In this section I want to introduce Joe Penhall's play Landscape with Weapon. Having read the play several times, I must stress that it is a text that is particularly rich in ethical issues. These issues, however, are presented in a very down-to-earth way, in a very lively dialogue. I think the lesson from this is that you do not need to be in any kind of ‘formal’ situation to engage with ethics. Everyday conversation is littered with references and arguments about ethical matters, and this play enables you to see that because the dialogue is written down.

Landscape with Weapon centres on the development and exploitation of a weapon system, but you could think of it as an allegory for any technology that has the potential to do harm. So, although the discussion revolves around weapons, you could think of any other piece of technology, really. Of course, the weapon system will inevitably cause fatalities if used and, in many cases, the likely potential harms of different pieces of technology are not necessarily fatalities. But we have seen that there can be simple things like ‘visual intrusion’ that can also be seen as a kind of harm.

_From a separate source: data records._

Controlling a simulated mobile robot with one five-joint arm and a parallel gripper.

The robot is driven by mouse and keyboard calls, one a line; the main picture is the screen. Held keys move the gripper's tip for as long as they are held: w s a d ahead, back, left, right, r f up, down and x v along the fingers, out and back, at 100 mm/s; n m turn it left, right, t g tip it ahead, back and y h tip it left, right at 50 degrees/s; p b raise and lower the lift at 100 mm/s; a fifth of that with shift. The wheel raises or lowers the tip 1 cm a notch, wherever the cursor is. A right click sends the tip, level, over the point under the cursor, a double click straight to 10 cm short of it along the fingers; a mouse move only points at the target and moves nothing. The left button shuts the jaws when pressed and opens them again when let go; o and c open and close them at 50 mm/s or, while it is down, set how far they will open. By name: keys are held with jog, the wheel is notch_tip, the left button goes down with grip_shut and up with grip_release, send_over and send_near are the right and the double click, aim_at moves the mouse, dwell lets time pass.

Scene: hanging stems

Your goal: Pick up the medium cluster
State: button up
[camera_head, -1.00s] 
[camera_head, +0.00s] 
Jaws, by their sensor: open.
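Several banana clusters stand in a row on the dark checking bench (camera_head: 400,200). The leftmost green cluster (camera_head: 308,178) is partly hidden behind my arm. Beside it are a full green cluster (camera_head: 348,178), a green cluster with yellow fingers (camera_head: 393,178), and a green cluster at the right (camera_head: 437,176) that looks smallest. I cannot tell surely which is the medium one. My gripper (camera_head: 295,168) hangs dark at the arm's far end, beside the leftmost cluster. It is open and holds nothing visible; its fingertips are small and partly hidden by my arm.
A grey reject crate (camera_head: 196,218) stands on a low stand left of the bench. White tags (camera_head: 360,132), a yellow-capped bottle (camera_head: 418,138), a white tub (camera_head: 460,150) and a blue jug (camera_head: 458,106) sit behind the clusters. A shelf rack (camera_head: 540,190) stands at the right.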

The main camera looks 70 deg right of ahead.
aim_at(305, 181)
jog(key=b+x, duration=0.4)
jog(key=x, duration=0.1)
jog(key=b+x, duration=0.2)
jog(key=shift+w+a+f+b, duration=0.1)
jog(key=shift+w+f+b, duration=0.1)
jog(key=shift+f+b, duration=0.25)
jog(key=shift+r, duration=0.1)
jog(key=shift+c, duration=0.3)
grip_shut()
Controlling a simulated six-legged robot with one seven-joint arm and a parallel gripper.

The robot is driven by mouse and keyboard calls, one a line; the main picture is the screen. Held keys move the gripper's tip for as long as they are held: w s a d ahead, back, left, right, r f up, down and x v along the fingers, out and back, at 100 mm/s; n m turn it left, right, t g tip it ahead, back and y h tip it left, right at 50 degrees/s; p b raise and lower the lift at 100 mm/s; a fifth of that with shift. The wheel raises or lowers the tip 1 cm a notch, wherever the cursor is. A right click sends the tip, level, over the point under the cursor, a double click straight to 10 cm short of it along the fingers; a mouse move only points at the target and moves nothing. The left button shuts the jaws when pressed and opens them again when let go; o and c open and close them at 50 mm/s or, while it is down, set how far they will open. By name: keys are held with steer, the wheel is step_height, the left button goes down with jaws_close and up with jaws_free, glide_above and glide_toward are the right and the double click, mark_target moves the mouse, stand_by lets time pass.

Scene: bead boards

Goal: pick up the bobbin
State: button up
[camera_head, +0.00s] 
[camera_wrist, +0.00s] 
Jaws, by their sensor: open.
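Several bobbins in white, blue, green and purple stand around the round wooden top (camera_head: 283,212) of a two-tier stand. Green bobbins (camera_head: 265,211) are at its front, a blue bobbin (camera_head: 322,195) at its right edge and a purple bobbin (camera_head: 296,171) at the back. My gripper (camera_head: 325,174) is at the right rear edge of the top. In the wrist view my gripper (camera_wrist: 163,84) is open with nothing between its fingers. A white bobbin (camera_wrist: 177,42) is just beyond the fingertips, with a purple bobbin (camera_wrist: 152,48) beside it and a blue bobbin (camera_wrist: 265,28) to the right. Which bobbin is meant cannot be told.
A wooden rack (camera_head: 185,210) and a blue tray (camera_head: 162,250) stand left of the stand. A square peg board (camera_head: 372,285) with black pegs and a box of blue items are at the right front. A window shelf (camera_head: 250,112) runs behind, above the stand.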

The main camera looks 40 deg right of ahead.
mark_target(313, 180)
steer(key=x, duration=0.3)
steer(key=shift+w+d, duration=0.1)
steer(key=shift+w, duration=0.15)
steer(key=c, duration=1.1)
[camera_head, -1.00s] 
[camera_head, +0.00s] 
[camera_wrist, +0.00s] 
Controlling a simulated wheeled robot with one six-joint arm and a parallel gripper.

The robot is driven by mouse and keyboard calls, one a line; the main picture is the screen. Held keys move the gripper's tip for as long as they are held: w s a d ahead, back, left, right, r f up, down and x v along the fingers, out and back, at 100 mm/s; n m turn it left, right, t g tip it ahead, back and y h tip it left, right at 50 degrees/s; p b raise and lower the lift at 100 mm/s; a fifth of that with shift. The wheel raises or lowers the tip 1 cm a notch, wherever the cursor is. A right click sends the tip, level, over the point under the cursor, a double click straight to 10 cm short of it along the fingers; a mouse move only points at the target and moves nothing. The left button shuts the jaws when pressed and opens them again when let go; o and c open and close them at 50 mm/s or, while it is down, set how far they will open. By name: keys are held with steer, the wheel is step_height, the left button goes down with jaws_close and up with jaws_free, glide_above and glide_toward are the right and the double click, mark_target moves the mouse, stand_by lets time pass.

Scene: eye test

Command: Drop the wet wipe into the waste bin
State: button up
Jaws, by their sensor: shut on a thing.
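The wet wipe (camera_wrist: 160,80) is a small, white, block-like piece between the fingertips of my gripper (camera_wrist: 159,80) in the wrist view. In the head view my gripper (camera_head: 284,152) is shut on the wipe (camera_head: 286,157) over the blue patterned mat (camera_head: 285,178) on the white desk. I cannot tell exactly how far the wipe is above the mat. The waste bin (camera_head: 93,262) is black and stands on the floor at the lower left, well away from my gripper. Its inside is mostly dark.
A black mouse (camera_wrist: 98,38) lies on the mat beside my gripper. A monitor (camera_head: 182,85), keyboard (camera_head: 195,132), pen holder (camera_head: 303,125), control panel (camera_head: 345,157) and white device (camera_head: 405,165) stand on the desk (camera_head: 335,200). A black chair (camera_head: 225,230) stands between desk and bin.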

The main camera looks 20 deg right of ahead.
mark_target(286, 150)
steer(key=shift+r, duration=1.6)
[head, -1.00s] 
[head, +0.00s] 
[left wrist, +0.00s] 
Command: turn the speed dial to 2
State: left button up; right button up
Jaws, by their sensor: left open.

Other possibilities include a technology that might create harmful social divisions, a technology that might have the potential to cause injury or, even, the extravagant uses of resources. The play indeed refers to the knife as a piece of technology that could cause injury, but is, nevertheless, a valuable object when used for all sorts of practical purposes.

The play raises all sorts of incredible questions. One is that it is quite easy for technology, any technology, to be justified by a concept that it is never the technology itself that is the problem, that it is the way people use it that causes the problem, the ‘people kill, not guns’ line I examined in Section 1. Of course, that is an argument that is regularly used by the weapons industry, but when applied generally to any technology it creates an impossible conundrum to resolve. Instead of talking in terms of generalities, I think we need to look at specific situations and specific circumstances. Only then can we draw judgements about how the technology is used in a particular situation, and whether that is, in some sense, ‘good’ or ‘bad’ use of the technology. Landscape with Weapon is fictional but it is not generalised. It deals with specific people and specific relationships, and we hear first-hand from the characters.

So, to summarise: Landscape with Weapon can be viewed as an allegory referring to almost any technology, including, of course, information and computer systems. This is because almost any technology can cause harm of one kind or another.